Son dos partidos de llanto amargo. Dos partidos en los que hemos visto cómo se nos partía el abrazo próximo, ese que nos damos cuando vemos cerca el brillo de la victoria, y lo veíamos morirse porque los nuestros no acertaban con el acero, no encontraban el pecho contrario, no vislumbraban la coraza enemiga.
Se perdió con el Atlético; se dejó de ganar con el Racing. Son cinco puntos dolorosos los que hemos perdido, cinco heridas ásperas que espero que no duelan más de lo necesario.
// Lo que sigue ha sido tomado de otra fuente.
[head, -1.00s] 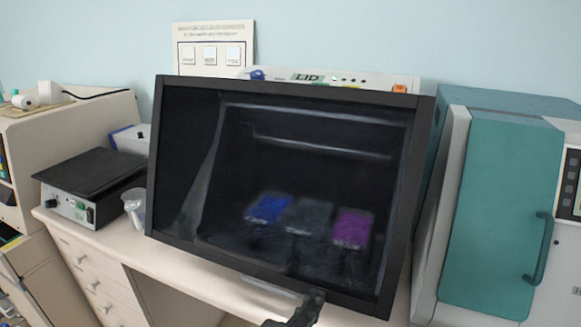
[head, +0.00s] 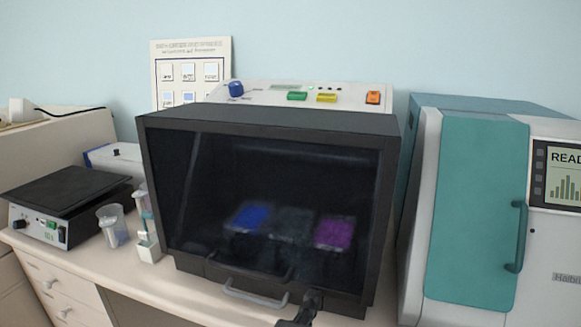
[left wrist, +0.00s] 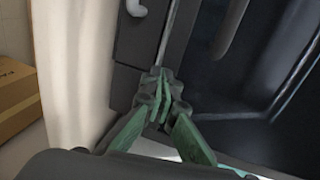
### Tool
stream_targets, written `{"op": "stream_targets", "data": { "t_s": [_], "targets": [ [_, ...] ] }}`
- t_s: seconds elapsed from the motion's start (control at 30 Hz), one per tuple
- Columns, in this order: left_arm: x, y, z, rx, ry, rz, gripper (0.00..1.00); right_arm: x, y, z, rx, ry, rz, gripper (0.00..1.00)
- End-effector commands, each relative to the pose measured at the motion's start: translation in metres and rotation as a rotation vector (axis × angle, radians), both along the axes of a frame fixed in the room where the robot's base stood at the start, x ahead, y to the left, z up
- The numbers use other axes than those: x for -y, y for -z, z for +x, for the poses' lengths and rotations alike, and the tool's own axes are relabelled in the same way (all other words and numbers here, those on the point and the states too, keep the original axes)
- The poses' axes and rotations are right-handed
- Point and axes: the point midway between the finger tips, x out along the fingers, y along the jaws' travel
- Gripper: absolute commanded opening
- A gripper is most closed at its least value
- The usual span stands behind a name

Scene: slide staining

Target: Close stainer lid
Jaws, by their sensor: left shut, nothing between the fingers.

O mejor, que duelan lo justo para que el cuerpo adormecido de nuestro equipo despierte y atienda al rugido de una afición que no debe perdonar más descuidos. No es necesario decir que es hora de acometer con fiereza los encuentros que vienen, de mostrar que el fútbol es un juego de fuertes y bravos guerreros y que los sueños a destiempo se cobran facturas muy caras.
Si ayer hubiéramos ganado, el horizonte se aparecería diáfano y amigo. Así, es negra la línea que separa el cielo del infierno y es más fácil que se agriete nuestra esperanza. A Barcelona hay que ir con la rabia por bandera y al Almería hay que recibirlo con las garras afiladas. ¿Se puede decir de otra manera?